Going by media reports, The Senate Committee on Appropriations had invited INEC to present the budget so as to include it in the 2022 budget billed for passage by both chambers of the National Assembly. And during the presentation, INEC Chairman, Mahmood Yakubu, among other remarks explained that the N305 billion is different from the N40 billion yearly budget of the electoral body. He noted that while N100 billion had been released to the Commission out of the total projected expenditure, it would not be enough for adequate preparation towards 2023. He concluded.
Before diving into particulars that render the present development as a reality to worry about, it is important to underline the fact that 2023 general election is not only important to the nation Nigeria but key to determining the future of the nation’s existential journey particularly as no nation can rise/develop above the quality of its leadership. It is not only our patriotic duty to give the project the objective attention that it deserves; it is our moral duty at the most fundamental level.
However, it is said that in strategy formulation, timing is key.
Likewise, more than anything else, for INEC to present such bogus and thoughtless budget for election in a nation where poverty daily drive citizens into the ranks of the beggars, lends credence to the age-long belief by Nigerians and development professionals that there is something deeply troubling about public leadership in Nigeria; their relationship with reason, their disdain for fact and lack of curiosity about any new information that might produce deeper understanding of the problems and policies that the nation is supposed to wrestle with.
Cast a curious look at this development, one cannot but raise certain questions.
Is the election that expensive? If yes, and requires/demands such a volume of money, it will again necessitate the question as to how come some African countries that are more impoverished than Nigeria able to organize electoral exercise in their country. Is the 2023 election the first general election to be held in the country? Is INEC saying that the nation did not make gains in the time past that they can build on? What really shot the present budget up? Is it logistics, security or human resources considerations? If logistics, what about the items such as ballot boxes etc bought/used for the previous elections? Can’t INEC find ways of deploying previously bought items/equipment to use?
There is a lot that is wrong with our country. But one thing that bothers me in addition to the above is that this development is not an isolated case.

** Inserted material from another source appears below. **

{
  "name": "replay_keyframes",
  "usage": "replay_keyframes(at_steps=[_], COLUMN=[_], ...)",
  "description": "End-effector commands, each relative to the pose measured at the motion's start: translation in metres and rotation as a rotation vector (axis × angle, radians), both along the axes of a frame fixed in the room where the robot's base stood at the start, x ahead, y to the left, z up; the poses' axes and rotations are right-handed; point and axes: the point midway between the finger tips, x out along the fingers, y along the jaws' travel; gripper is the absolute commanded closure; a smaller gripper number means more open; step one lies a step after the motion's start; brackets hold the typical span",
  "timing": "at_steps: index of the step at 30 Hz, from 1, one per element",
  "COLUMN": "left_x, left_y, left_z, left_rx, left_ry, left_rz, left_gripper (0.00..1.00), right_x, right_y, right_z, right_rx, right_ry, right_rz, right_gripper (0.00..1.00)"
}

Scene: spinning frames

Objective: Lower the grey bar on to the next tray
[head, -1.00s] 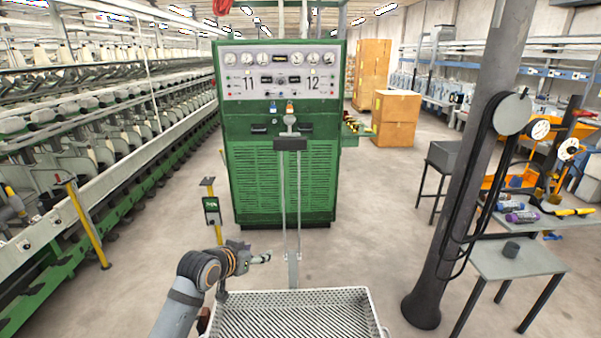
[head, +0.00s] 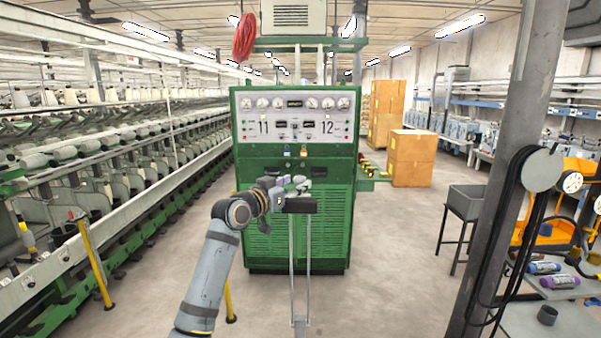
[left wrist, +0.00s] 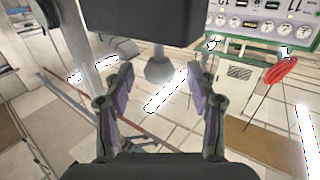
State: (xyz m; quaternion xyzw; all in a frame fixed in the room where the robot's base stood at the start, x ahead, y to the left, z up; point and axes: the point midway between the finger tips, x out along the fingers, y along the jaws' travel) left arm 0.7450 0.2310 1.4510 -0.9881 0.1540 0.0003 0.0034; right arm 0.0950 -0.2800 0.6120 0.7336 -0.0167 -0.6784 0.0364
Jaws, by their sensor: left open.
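A dark grey bar (head: 301,205) sits across two thin upright rods (head: 301,255) in front of the green machine. In the left wrist view the bar (left wrist: 140,20) fills the top middle, with a light grey knob (left wrist: 159,72) at its near face. My left gripper (head: 290,188) is at the bar's upper edge in the head view. In the left wrist view my left gripper (left wrist: 160,80) is open, its two fingers either side of the knob with gaps showing. No tray shows now. My right gripper is not in view.
The green machine (head: 293,170) with gauges stands close behind the bar. A yellow post (head: 95,265) and spinning frames (head: 90,180) line the left. A dark column (head: 500,190) and a table (head: 550,320) with tools are at right.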

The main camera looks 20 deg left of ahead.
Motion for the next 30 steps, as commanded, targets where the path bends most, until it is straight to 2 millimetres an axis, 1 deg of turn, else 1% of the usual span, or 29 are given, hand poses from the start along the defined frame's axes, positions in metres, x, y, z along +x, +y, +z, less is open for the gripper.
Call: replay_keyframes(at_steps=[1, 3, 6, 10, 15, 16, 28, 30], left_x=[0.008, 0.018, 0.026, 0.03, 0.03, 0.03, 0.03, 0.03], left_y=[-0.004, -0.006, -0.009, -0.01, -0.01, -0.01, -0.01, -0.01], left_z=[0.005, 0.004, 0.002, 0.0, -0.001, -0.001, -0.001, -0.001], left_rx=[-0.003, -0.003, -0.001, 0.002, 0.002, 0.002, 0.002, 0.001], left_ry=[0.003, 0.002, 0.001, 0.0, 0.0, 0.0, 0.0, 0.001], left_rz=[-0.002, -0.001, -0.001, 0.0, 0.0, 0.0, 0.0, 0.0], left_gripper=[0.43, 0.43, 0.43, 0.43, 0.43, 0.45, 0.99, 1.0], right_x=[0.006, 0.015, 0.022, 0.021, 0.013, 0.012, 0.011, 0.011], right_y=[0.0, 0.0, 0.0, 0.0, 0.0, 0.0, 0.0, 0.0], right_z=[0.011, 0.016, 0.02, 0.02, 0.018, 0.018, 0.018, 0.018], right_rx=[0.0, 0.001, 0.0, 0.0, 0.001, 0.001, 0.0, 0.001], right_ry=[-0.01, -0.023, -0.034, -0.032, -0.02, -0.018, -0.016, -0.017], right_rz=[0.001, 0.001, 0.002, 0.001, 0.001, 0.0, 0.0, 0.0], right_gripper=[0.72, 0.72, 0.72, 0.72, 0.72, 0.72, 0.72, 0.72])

Just recently, the Nigeria’s National Population Commission, (NPC), going by media reports, in a similar style said it requires about N400 billion to organize the national census scheduled for May 2022, just months to the onset of the 2023 general elections.
The headcount and general elections the reports noted were given as the reason for the failure of the National Assembly to pass the next year’s annual budget, in keeping with the resolve of the federal legislators to maintain a January-December budget cycle. The cost of prosecuting the census represents an 83.38 percent jump from the N217 billion proposed for the exercise about four years ago, in what is blamed on a combination of inflation, Naira devaluation, and the cost of engaging over 1.5 million personnel.
Yes, the truth, the bitter truth is that the census is known to provide the most important population statistics required for planning and development in any country. But the validity of this claim notwithstanding, it will again elicit the posers as to; how many are we in Nigeria to require such a budget? What is the cost implication for conducting head count per citizen? If this is confusing, why can’t NPC as a body engage the best minds to help get the answers and deploy the resources we need to move into the future?
In many ways, the present administration may have a sincere desire to move the nation forward, but there are two major militating factors. First, there is no clear definition of our problem as a nation, the goals to be achieved, or the means chosen to address the problems and to achieve the goals. Secondly, the system has virtually no consideration for connecting the poor with good means of livelihood-food, job,s and security. This is the only possible explanation for this situation.
Finally, as the debate rages, one point INEC, politicians, and of course Nigerians must not fail to remember is that ‘a precondition for an honest government is that candidates must not need large sums to get elected, or it must trigger off the circle of corruption. Having spent a lot of money to get elected, winners must recover their costs and possibly accumulate funds for the next election as the system is self-perpetuating.’